Pat also became aware that factors determine outside the classroom framed the in-classroom time; still, she hoped that in her own classroom she would have more control to shape the temporal boundaries. I felt very constricted time-wise and that’s the reality of living in a school. I mean, there are external time clocks, there’s the bell that rings and there’s lunch. There’s the music teacher that comes at a certain time and stuff. I’m hoping that if I ever had a class of my own that I would be able to use the other times more fluidly than right now.

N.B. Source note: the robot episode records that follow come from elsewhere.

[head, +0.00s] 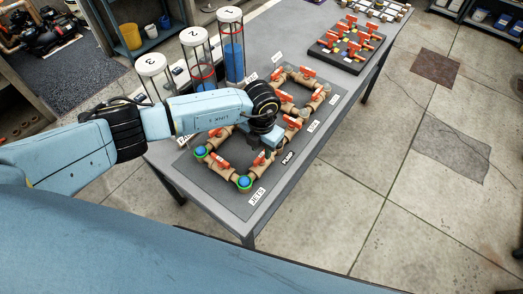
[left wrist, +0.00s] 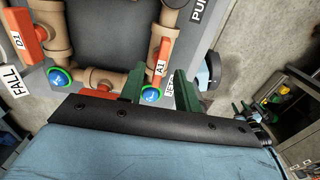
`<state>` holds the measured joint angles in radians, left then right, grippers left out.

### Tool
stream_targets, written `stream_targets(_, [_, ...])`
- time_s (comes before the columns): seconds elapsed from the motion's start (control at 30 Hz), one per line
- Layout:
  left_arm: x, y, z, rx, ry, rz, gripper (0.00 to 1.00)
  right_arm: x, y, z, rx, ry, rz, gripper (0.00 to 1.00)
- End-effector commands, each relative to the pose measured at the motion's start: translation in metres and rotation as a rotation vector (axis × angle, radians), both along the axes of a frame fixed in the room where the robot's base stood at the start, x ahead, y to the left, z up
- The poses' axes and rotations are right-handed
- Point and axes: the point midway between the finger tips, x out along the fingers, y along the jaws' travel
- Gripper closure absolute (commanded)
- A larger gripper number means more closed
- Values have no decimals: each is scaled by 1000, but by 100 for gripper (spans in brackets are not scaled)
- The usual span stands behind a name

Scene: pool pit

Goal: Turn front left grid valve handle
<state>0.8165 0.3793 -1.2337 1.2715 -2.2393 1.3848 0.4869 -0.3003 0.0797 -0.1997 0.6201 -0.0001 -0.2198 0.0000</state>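Red valve handles sit on a square of tan pipes. One red handle (head: 219,162) lies between the two blue-green end caps at the near side of the square; another handle (head: 262,157) is by the JETS side. In the left wrist view, the handle tagged A1 (left wrist: 159,62) and the handle tagged D1 (left wrist: 30,42) show. I cannot tell which is the front left one. My left gripper (head: 268,147) is over the pipes; in the left wrist view its green fingers (left wrist: 157,90) stand apart, the A1 pipe's cap between them in the picture. My right gripper is not in view.
The pipes lie on a dark board on a grey table (head: 228,216). Three clear cylinders (head: 234,50) stand behind my left forearm. A second pipe square (head: 300,90) and a black panel of red handles (head: 348,45) are farther back. Open floor lies to the right.

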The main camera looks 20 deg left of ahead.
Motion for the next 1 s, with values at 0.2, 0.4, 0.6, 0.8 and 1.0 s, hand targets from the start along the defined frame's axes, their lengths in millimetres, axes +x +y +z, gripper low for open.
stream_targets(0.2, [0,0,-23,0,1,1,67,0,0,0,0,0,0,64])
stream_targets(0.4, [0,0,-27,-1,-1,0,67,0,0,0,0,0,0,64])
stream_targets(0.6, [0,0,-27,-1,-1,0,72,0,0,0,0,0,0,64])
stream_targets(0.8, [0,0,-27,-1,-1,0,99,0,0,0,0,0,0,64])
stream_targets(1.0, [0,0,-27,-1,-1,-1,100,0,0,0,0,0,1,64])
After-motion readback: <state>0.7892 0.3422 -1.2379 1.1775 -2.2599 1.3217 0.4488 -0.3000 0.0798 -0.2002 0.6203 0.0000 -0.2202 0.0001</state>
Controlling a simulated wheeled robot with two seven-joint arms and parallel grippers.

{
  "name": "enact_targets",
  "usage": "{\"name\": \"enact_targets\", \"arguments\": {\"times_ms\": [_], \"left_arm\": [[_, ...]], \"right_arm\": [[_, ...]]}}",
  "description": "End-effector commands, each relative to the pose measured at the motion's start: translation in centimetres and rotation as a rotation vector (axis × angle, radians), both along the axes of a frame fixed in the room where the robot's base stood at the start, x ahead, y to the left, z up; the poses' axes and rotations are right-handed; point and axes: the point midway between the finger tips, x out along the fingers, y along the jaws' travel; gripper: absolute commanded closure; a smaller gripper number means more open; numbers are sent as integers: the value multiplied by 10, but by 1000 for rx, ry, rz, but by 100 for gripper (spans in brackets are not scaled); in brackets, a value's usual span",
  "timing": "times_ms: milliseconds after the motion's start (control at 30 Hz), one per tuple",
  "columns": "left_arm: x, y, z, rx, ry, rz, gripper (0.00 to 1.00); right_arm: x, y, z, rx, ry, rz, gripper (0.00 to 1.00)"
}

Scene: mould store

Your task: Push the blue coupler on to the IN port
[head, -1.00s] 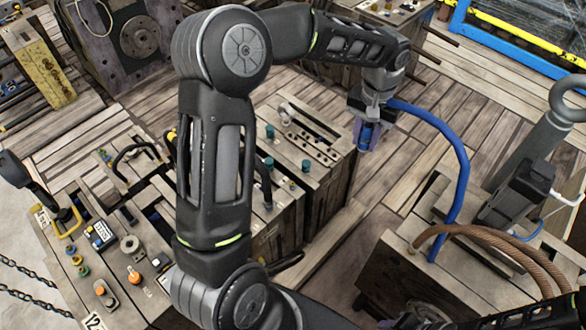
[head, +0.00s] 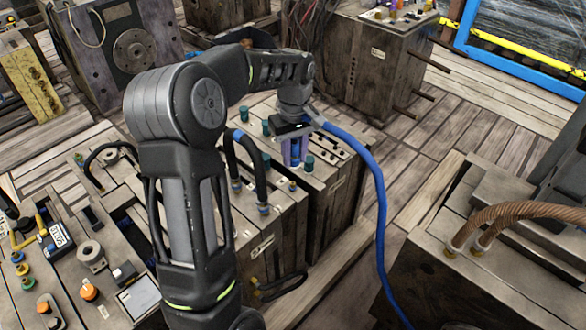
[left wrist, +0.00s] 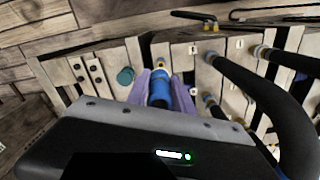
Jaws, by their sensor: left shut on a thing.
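My left gripper (head: 294,156) is shut on the blue coupler (head: 295,149), over the top of the middle wooden-looking mould block (head: 340,190). In the left wrist view the blue coupler (left wrist: 160,90) sits between the purple fingers, pointing away from the camera. A small brass-coloured piece (left wrist: 160,64) shows just beyond its end; I cannot tell whether it is the port or the coupler's nose, or whether they touch. No IN label is readable. A blue hose (head: 378,205) runs from the coupler down to the right. My right gripper is not in view.
A teal cap (head: 308,163) stands close beside the gripper, with more caps behind. A black hose (head: 252,165) arches on the left. A block with a brown rope-like hose (head: 515,212) stands at the right. Bare plank floor (head: 450,130) lies between the blocks.

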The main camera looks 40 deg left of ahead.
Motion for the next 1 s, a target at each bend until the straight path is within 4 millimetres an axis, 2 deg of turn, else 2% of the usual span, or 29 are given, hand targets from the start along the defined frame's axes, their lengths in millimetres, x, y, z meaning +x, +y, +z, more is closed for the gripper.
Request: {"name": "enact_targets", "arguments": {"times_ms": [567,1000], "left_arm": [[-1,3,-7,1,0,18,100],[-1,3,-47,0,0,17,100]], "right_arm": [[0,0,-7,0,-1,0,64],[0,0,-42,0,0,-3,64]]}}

As Pat struggled to articulate her move toward living a curriculum that would honour her narrative sense of time for learning, I was reminded of Connelly and Clandinin’s (1999a) statement “that the different concepts of curriculum, the different curricular stories to live by, give rise to different temporal borders” (p. 111). Pat commented, I think because there’s different sort of time continuums happening there. I think initially when I was thinking about writing a lesson, I was thinking about the 45minute block. Write a lesson that would fit. Start at zero and end at 45 minutes or start at zero and end at one hour or whatever. But a lesson can be a complete thought, a complete process that goes full circle and shows learning or whatever, but it can be spread over a couple of days or whatever. It’s a different time frame, like a different set of time.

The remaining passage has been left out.